# Problem details
Copy out each line containing "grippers" from the entries below.

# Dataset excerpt
****************************************

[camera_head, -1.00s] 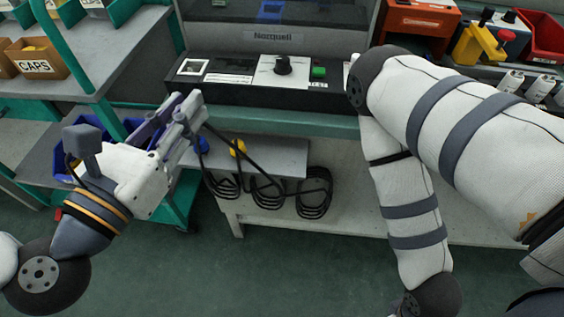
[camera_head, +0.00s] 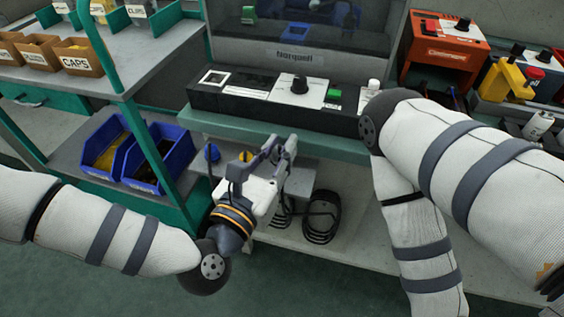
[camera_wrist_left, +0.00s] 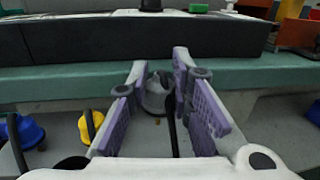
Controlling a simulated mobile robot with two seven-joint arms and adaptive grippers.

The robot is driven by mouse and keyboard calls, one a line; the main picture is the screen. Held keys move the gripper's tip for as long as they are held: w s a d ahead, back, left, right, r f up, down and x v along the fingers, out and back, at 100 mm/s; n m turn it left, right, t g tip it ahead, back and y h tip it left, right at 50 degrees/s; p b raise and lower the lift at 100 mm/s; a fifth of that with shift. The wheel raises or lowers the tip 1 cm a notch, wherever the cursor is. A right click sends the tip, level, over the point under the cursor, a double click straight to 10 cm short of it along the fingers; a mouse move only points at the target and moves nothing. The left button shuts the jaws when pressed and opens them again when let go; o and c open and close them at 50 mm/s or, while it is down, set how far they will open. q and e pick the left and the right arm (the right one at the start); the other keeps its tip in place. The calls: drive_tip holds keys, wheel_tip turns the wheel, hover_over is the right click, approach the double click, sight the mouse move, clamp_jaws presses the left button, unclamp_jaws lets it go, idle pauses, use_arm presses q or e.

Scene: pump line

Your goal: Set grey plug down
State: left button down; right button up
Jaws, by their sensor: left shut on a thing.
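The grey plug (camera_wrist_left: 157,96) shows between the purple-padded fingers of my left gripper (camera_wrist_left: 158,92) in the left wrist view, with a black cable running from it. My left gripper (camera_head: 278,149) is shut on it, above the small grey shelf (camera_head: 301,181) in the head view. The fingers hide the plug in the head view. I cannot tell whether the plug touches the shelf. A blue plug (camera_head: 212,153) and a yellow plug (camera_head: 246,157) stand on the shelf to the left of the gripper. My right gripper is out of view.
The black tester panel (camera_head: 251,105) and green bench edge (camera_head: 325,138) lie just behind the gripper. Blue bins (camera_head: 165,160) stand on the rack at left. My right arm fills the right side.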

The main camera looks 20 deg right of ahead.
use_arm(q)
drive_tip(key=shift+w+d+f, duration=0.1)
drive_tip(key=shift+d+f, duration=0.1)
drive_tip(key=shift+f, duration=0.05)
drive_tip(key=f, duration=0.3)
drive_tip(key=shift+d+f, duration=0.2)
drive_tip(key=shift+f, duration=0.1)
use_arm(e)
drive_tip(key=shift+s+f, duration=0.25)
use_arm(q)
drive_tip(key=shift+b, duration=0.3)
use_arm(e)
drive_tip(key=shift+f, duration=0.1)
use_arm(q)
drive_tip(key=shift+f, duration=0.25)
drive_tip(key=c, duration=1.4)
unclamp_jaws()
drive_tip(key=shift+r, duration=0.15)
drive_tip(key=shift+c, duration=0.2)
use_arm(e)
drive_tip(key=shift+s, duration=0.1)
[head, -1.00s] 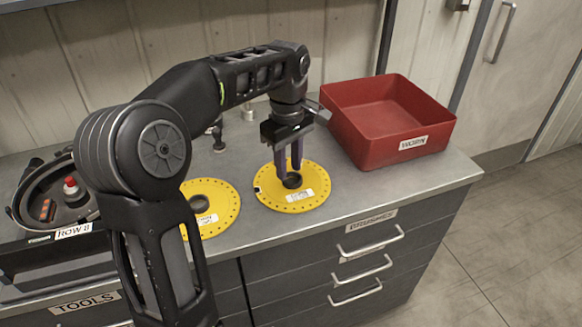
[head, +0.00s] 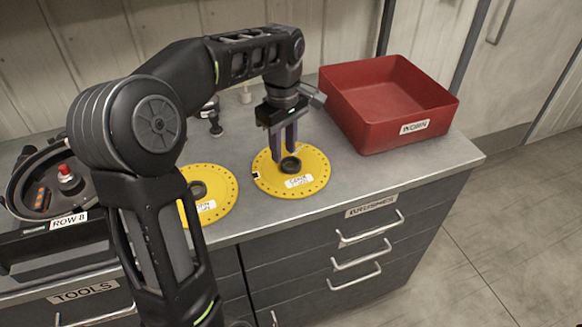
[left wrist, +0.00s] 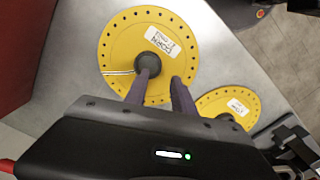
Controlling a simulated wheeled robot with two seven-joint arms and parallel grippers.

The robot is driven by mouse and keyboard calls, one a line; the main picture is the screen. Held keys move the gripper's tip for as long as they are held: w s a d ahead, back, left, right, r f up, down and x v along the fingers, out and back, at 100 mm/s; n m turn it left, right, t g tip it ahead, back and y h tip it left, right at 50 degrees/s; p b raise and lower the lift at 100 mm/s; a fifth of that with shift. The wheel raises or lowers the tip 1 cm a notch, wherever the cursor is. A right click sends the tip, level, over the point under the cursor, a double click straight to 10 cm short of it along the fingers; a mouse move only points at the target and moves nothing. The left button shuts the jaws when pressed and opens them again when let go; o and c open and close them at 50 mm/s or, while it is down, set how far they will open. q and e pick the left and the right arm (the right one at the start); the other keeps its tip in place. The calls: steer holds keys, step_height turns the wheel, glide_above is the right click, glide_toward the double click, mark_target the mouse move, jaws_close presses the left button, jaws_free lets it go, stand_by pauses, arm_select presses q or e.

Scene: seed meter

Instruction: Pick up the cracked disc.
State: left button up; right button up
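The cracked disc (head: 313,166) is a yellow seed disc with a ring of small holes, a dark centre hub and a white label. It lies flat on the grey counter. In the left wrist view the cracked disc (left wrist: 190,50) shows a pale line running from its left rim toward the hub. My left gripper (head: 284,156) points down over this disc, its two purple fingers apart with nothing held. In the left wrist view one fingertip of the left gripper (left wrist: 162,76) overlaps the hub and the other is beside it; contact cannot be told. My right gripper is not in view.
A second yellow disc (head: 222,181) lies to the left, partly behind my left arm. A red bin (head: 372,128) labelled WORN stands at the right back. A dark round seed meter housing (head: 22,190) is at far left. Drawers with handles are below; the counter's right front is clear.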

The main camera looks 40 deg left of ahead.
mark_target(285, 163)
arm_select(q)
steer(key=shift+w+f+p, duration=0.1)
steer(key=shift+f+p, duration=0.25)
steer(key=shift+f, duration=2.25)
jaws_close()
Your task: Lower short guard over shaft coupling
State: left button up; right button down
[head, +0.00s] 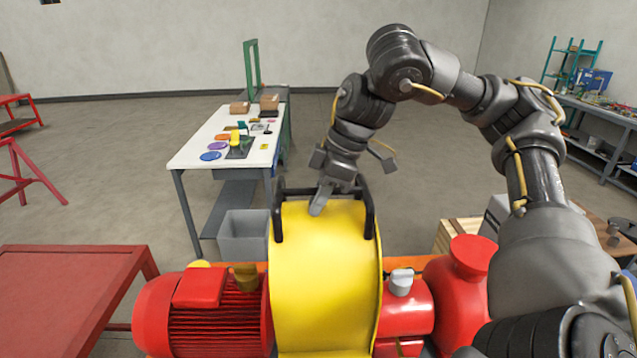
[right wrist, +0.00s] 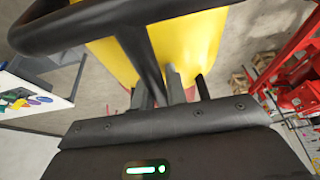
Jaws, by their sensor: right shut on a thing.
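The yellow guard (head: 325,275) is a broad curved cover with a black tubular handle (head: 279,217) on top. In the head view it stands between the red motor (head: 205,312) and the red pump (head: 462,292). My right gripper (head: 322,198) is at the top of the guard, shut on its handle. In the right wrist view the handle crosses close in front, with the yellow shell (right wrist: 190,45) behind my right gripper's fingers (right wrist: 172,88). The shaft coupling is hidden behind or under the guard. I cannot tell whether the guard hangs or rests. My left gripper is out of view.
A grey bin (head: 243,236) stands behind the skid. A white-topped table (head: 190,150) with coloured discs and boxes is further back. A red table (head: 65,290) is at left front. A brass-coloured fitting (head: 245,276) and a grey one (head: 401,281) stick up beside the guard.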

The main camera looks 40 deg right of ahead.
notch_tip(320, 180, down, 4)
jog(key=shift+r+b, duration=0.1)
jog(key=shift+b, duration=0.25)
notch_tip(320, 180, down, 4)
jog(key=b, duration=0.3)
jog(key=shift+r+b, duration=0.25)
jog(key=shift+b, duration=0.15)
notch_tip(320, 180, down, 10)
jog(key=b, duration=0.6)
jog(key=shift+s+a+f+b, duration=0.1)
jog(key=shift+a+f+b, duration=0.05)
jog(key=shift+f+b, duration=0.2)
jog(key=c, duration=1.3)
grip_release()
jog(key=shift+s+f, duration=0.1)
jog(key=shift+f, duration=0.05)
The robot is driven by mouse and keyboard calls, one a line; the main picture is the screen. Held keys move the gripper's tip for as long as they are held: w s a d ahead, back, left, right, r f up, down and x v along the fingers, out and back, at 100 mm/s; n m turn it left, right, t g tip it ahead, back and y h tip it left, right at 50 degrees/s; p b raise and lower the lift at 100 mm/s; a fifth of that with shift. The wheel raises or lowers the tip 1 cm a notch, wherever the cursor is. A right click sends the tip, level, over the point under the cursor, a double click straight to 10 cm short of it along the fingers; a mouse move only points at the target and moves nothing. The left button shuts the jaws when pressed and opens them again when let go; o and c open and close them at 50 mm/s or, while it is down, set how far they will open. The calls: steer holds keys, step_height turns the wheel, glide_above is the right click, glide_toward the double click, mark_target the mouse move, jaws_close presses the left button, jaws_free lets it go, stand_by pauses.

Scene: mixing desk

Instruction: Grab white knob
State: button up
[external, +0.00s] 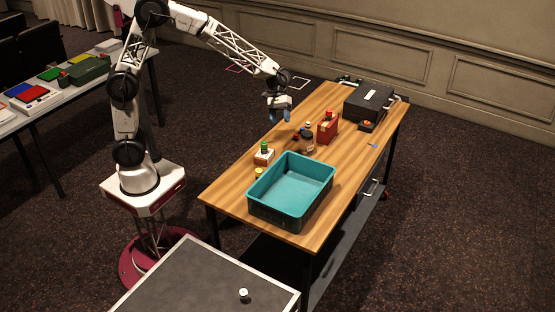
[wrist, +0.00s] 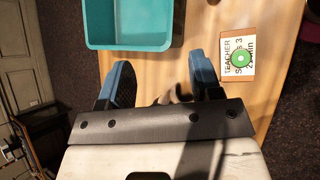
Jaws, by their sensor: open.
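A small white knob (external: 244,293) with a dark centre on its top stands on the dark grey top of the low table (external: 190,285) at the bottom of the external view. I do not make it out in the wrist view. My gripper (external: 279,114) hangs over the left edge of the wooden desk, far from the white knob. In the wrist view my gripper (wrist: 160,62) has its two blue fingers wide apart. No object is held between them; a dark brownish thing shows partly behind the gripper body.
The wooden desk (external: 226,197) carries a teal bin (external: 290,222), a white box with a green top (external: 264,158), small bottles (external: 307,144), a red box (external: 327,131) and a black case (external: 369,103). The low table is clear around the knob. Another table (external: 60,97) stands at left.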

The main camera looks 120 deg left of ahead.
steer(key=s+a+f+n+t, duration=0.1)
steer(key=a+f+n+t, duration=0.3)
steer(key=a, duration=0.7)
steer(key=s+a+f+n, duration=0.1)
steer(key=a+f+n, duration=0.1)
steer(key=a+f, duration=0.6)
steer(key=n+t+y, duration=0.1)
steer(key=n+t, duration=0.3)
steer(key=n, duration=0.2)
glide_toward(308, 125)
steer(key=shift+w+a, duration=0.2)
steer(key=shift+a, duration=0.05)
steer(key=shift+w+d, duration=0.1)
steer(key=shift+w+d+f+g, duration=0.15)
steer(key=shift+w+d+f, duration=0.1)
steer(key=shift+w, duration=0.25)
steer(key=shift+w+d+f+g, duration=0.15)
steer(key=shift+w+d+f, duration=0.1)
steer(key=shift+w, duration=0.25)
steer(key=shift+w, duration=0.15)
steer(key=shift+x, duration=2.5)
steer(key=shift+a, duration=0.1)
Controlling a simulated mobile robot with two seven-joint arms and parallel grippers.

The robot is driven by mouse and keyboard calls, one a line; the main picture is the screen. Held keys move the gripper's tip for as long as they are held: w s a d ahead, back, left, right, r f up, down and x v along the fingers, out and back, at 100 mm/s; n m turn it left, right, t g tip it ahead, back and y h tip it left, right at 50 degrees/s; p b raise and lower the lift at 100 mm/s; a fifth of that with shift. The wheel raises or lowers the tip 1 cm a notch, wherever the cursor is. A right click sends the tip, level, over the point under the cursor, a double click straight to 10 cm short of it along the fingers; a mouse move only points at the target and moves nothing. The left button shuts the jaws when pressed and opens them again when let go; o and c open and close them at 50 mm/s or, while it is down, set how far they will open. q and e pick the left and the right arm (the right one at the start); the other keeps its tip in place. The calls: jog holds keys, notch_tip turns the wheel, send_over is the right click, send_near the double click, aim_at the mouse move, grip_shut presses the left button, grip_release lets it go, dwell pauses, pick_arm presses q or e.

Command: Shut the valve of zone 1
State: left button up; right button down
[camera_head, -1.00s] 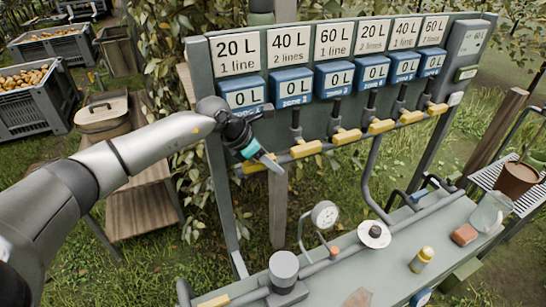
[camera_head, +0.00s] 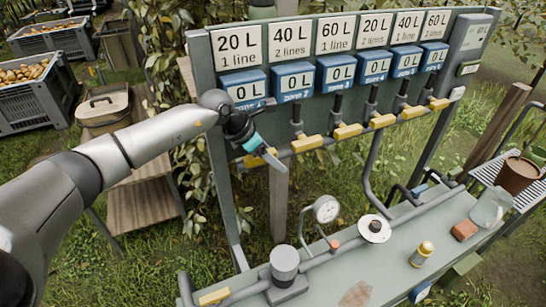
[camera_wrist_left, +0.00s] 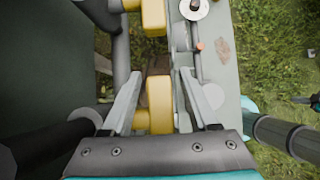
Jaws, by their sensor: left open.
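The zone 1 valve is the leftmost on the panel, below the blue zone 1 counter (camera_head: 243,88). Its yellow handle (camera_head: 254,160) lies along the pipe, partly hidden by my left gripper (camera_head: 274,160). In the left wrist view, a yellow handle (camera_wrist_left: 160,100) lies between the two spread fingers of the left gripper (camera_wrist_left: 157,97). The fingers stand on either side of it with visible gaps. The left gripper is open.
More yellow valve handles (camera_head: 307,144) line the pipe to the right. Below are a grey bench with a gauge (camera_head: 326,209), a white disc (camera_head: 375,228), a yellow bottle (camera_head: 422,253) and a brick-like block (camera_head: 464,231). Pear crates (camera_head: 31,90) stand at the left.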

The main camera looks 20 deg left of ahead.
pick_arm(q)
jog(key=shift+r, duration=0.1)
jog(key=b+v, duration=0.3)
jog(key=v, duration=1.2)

****************************************

# Complete response
Controlling a simulated mobile robot with two seven-joint arms and adaptive grippers.
Controlling a simulated wheeled robot with two seven-joint arms and parallel grippers.
Controlling a simulated mobile robot with two seven-joint arms and parallel grippers.

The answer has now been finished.